Шрифт:
Закладка:
После усекновения головы Иоанна Иисус окончательно покидает Назарет. Он селится в Капернауме, где начинается новый период его жизни – обличение грехов. Смерть Иоанна, который был ему двоюродным братом, потрясла Иисуса и в то же время привела к осознанию того, что необходимо спешить: нельзя терять время, отныне надо распространять слово Божье. Иисус учит в синагоге, собирает вокруг себя группу учеников: рыбаки Андрей, Иоанн, Иаков, Петр, а также сборщик налогов Матфей. Он исцеляет бесноватого, исцеляет от горячки тещу Симона Петра, приказывает парализованному встать, и тот повинуется. В Евангелиях Капернаум именуют «Его городом».
Я брожу по этому иудейскому поселению в поисках историй, которые мне удается воссоздать, призывая на помощь древние развалины и собственное воображение.
После обеда, на котором мы пробовали рыбу святого Петра[16], мы отправляемся на гору Блаженств.

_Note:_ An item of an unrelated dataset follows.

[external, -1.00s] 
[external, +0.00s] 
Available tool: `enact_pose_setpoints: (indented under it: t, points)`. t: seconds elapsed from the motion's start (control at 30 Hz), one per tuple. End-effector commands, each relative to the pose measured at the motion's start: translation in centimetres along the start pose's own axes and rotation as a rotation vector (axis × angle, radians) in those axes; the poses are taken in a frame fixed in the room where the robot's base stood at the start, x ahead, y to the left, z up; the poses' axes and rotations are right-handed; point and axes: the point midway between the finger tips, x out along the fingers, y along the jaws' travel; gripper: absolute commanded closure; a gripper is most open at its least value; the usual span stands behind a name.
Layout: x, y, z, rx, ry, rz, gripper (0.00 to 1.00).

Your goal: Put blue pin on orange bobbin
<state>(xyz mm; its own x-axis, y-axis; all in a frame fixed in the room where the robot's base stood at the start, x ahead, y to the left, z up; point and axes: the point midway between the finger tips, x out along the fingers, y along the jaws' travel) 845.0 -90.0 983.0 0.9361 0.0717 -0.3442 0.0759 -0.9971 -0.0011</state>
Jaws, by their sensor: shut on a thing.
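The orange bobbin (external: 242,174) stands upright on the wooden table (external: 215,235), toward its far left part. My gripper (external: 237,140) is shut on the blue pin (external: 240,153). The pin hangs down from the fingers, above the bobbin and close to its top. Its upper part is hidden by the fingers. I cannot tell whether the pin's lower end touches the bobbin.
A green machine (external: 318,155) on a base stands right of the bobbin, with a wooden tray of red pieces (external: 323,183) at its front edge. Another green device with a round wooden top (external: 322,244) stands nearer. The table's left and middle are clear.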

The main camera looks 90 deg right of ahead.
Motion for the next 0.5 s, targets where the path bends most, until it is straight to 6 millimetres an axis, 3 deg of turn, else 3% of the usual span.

Солнце беспощадно. Жарко так, что трудно просто пошевелиться. Я стараюсь двигаться как можно медленнее, напоминая себе собственную тень, сберегая даже дыхание. Произнести пару слов уже представляется невероятным достижением. Отсюда, согласно христианскому преданию, Иисус произнес Нагорную проповедь; мое восхищение не знает границ – я, буквально придавленный пеклом, не смог бы ее даже выслушать.
Наконец перед нами чудесный храм Заповедей Блаженства, построенный на вершине горы гениальным архитектором Антонио Барлуцци. Планировка у храма восьмиугольная, по числу Заповедей Блаженства. Я с большой радостью укрылся бы там, чтобы охладиться, но увы! Там идет служба. Ну разумеется, итальянцы…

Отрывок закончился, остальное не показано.